Una volta bastava un treno regionale e un panino con la cotoletta per sentirsi in vacanza. Oggi, per “vivere” il Lago di Como serve una carta di credito nera, il numero di un concierge e una disponibilità economica che pochi possono davvero permettersi. Quello che un tempo era un rifugio bucolico, familiare e romantico, è diventato il palcoscenico scintillante del turismo di lusso. E se la bellezza non si tocca, è l’accesso a quella bellezza che si è fatto elitario, selettivo, quasi offensivo.
Il Lago non è cambiato, sono cambiate le chiavi d’ingresso. Chi non ha un superattico a Brienno, una villa storica a Laglio, o almeno una barca privata a Torno, resta fuori dal perimetro dorato di un mondo che ha sostituito la semplicità con l’ostentazione. È il nuovo Rinascimento lacustre, firmato Balmain, Dior, Brunello Cucinelli. A Bellagio non si passeggia più, si sfila. A Cernobbio non si mangia un gelato, si sorseggia champagne.
George Clooney ha aperto la porta. Gli oligarchi russi l’hanno spalancata. Gli influencer ci si sono fiondati dentro. E oggi il Lago è un resort a cielo aperto, dove le acque riflettono più i flash dei fotografi che la luce dei tramonti. Il problema? Non è la bellezza, ma chi può ancora permettersela.
Un tempo ci si innamorava su una panchina al tramonto, oggi si prenota l’amore via app, con vista su Villa del Balbianello e cena degustazione da 350 euro a persona. Il risultato? I residenti scappano. I giovani non possono restare. Gli affitti? Impossibili. Le case? Ristrutturate e affittate a settimane. Il pane? A prezzo da boutique. Il Lago di Como è diventato una meta di lusso per pochi, lasciando ai molti solo il ruolo di spettatori.
E poi ci sono i comaschi. Quelli veri. Quelli che non compaiono nelle cartoline. Che si svegliano alle sei per aprire il bar sotto casa, che fanno la fila per l’ecografia, che cercano parcheggio per ore, che non possono più permettersi neanche una cena in centro. “Il lago è nostro solo nei ricordi”, scrive una signora su Facebook. “Oggi è un parco giochi per ricchi, a cui possiamo solo guardare da lontano.”

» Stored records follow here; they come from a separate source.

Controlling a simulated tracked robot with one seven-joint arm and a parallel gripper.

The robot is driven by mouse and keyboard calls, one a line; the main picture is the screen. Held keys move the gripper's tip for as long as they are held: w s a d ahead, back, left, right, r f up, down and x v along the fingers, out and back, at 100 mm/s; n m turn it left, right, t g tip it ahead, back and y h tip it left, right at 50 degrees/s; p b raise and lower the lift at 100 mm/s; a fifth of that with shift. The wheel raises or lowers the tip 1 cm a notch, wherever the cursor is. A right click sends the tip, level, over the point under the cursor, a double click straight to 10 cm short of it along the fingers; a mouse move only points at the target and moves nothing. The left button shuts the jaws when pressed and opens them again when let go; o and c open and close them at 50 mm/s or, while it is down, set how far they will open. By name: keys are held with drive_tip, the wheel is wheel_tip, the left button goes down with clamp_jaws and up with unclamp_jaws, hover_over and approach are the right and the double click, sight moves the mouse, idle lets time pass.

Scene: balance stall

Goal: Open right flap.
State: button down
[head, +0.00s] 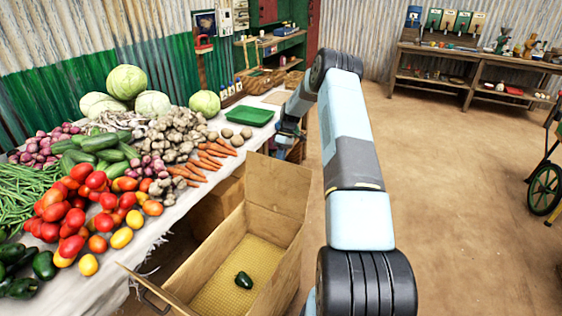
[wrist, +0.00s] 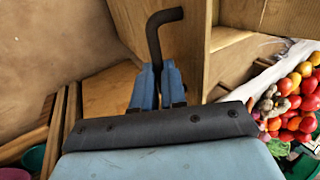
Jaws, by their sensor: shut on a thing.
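The brown box (head: 203,262) stands beside the vegetable table, its top open and a yellow textured floor showing inside. Its far flap (head: 278,183) stands up, leaning outward; a wooden panel, likely this flap, shows in the wrist view (wrist: 187,65). A near flap (head: 150,288) with a dark handle sticks out at the lower left. In the wrist view, my gripper (wrist: 157,72) is shut on a dark bent handle (wrist: 158,38) beside the panel. Where the handle joins the panel is hard to see.
A dark green vegetable (head: 243,280) lies in the box. The table (head: 120,285) at the left is heaped with vegetables and holds a green tray (head: 250,116). Workbenches (head: 470,75) line the back wall. A green wheel (head: 545,190) stands far right. The floor on the right is clear.

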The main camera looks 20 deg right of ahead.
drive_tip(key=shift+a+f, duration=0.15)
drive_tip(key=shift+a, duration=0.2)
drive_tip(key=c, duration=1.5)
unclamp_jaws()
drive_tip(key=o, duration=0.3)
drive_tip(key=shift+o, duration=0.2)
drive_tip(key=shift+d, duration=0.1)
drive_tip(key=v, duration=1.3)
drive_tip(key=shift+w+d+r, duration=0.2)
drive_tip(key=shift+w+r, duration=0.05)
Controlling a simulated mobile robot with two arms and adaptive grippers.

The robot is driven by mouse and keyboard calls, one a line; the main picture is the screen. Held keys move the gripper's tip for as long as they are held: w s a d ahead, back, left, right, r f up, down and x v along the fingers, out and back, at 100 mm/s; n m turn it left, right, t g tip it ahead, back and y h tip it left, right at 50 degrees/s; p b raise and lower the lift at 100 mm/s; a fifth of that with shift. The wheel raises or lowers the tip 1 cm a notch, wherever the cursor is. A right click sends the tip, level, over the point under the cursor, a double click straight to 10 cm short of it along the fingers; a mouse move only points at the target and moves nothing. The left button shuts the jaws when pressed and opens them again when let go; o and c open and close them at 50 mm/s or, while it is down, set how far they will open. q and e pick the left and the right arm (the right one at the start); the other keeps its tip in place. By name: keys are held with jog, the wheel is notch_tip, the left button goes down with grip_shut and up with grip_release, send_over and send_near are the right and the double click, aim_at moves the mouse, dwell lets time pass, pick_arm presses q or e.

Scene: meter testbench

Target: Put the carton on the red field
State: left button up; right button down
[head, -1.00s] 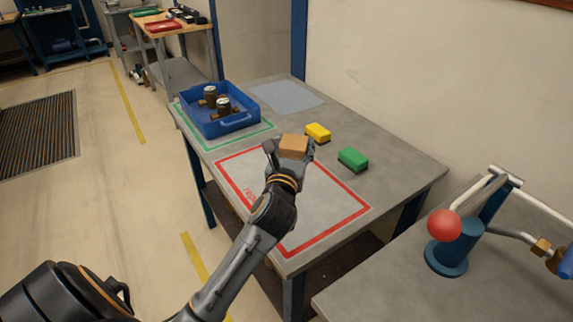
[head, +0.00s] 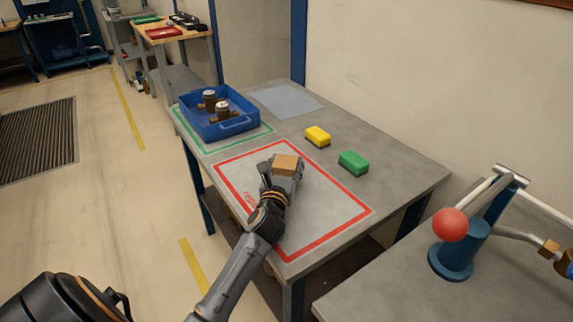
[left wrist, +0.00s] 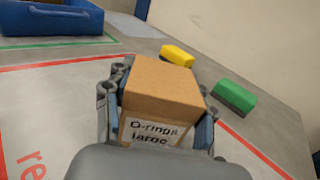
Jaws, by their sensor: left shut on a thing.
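The brown carton (head: 285,164) is held in my left gripper (head: 281,168) over the far part of the red field. In the left wrist view the carton (left wrist: 162,90) sits between both fingers, and its label reads "O-rings large". The red field (head: 330,234) is a red outline on the grey table, with red lettering partly hidden by my arm. I cannot tell whether the carton touches the table. My right gripper is not in view.
A blue tray (head: 237,126) with meters stands in the green-outlined field at the back left. A yellow sponge (head: 317,136) and a green sponge (head: 353,162) lie right of the red field. A red-balled lever (head: 451,225) stands on the near right bench.

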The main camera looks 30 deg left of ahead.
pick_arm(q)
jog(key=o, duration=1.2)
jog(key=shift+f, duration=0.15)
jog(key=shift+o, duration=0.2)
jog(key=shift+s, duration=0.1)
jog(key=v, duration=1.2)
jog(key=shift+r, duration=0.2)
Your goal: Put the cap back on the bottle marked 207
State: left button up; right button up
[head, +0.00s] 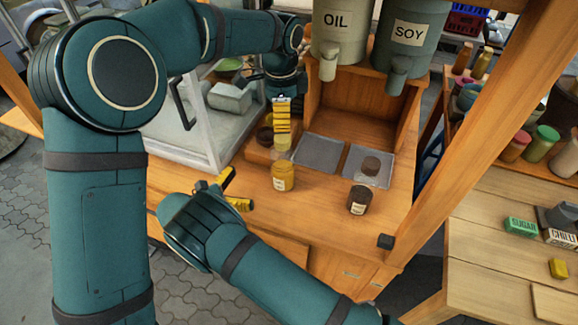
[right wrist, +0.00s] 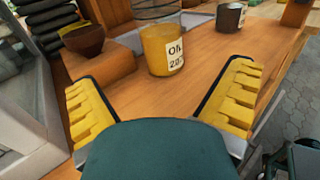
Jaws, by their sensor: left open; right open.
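The bottle marked 207 is a squat yellow jar (head: 283,177) with a white label, upright on the wooden counter. It also shows in the right wrist view (right wrist: 160,52), where the label's 207 reads. A dark brown round disc (head: 370,166), possibly the cap, lies on the right grey tray. My left gripper (head: 282,146) is open and points down behind the jar. My right gripper (head: 238,188) is open, left of the jar in the head view and apart from it. In the right wrist view its yellow fingers (right wrist: 160,105) are spread with nothing between them.
A dark labelled jar (head: 358,205) stands at the counter's right. A grey left tray (head: 318,152) lies behind the yellow jar. A brown bowl (right wrist: 84,41) sits on a wooden block. OIL (head: 336,35) and SOY (head: 408,45) dispensers hang above. The front counter is clear.

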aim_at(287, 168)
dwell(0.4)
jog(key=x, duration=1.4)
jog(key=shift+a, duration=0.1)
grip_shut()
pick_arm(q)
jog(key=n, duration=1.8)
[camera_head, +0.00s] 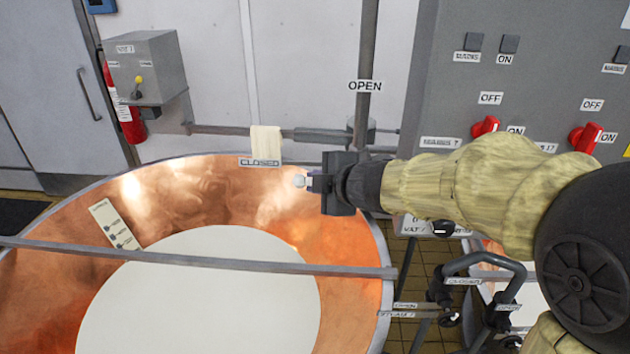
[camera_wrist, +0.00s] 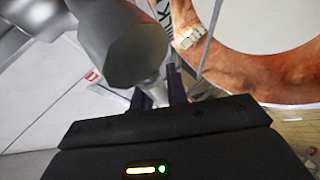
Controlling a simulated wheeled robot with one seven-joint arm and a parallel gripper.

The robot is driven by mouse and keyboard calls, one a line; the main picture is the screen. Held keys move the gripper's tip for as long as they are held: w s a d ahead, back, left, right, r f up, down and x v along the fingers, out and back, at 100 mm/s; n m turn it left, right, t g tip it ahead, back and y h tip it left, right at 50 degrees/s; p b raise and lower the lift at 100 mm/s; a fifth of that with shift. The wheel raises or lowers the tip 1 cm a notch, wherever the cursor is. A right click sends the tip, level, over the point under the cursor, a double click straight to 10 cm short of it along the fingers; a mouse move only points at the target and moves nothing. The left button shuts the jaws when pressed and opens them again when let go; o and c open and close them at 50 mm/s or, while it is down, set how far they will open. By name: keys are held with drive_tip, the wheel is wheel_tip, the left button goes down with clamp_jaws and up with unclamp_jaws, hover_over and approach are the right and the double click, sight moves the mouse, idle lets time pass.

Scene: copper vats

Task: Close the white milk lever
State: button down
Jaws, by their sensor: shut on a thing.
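My gripper (camera_head: 310,182) is over the far right rim of the large copper vat (camera_head: 190,185) in the head view, pointing left. A small pale knob (camera_head: 299,181) shows at its fingertips. In the wrist view my gripper (camera_wrist: 158,95) is shut on a grey tapering stem (camera_wrist: 156,88), which I take to be the milk lever's end. A wide grey faceted part (camera_wrist: 125,45) adjoins the stem. A CLOSED label (camera_head: 259,162) is left of the gripper, and an OPEN label (camera_head: 365,86) is above it. The rest of the lever is hard to make out.
A metal bar (camera_head: 180,257) crosses the vat, which holds white milk (camera_head: 210,300). A cream cloth-like piece (camera_head: 265,143) hangs by the wall pipe. A vertical pipe (camera_head: 367,50) rises behind my gripper. A grey panel with red switches (camera_head: 585,137) stands right.

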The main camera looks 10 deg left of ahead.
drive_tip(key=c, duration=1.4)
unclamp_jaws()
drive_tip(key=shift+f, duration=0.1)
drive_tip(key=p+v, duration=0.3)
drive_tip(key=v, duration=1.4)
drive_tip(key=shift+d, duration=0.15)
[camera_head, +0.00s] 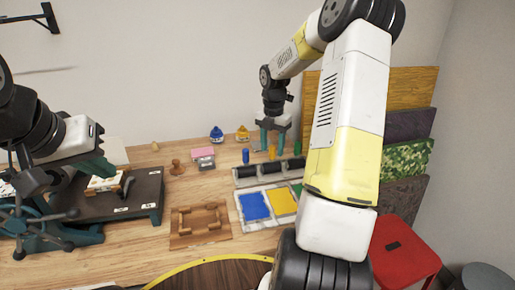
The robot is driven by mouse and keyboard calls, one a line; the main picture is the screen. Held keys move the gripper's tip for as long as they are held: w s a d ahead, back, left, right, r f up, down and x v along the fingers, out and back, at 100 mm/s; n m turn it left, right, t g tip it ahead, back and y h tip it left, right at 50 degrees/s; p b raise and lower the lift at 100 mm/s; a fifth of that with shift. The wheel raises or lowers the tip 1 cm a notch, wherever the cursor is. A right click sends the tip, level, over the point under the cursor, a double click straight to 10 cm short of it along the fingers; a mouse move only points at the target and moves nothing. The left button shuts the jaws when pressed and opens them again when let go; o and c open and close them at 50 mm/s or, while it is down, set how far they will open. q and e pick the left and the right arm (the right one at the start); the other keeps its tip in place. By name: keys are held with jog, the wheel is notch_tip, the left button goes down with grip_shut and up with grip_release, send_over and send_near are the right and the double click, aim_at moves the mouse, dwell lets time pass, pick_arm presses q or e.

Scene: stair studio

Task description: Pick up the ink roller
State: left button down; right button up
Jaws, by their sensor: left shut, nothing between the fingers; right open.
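Ink rollers lie in a grey rack on the wooden bench: black cylinders with small upright coloured parts, one blue (245,156), one orange (272,152), one green (297,148). The black rollers (270,169) form a row across the rack. My right gripper (272,141) is open, pointing down, its teal fingers just above or behind the orange-handled roller. Whether the fingers reach around that handle I cannot tell. My right arm hides the rack's right end. My left gripper (97,167) is shut and empty at the left, over the press bed.
Ink trays with blue (254,206) and yellow (283,201) ink stand before the rack. A wooden frame (185,241) lies left of them. A dark press bed (147,190) is at left. Ink bottles (217,135) stand behind. A red stool (408,255) stands at right.

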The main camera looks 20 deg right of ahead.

La verità è che il Lago di Como è sempre più Instagram e sempre meno Italia. Sempre più resort e sempre meno rifugio. Sempre più business e sempre meno casa. Si celebra, si vende, si monetizza. Ma a chi appartiene davvero?
Forse la domanda da fare è questa: vogliamo ancora che il Lago resti nostro? O ci accontentiamo di guardarlo solo nei reel da 15 secondi, con sottofondo musicale e zero anima?
Perché la bellezza, quando diventa esclusiva, è solo un’altra forma di distanza. E il Lago, oggi, sembra bellissimo. Ma lontanissimo.
E voi, che Lago di Como preferite? Quello con le panchine o quello con i jet privati?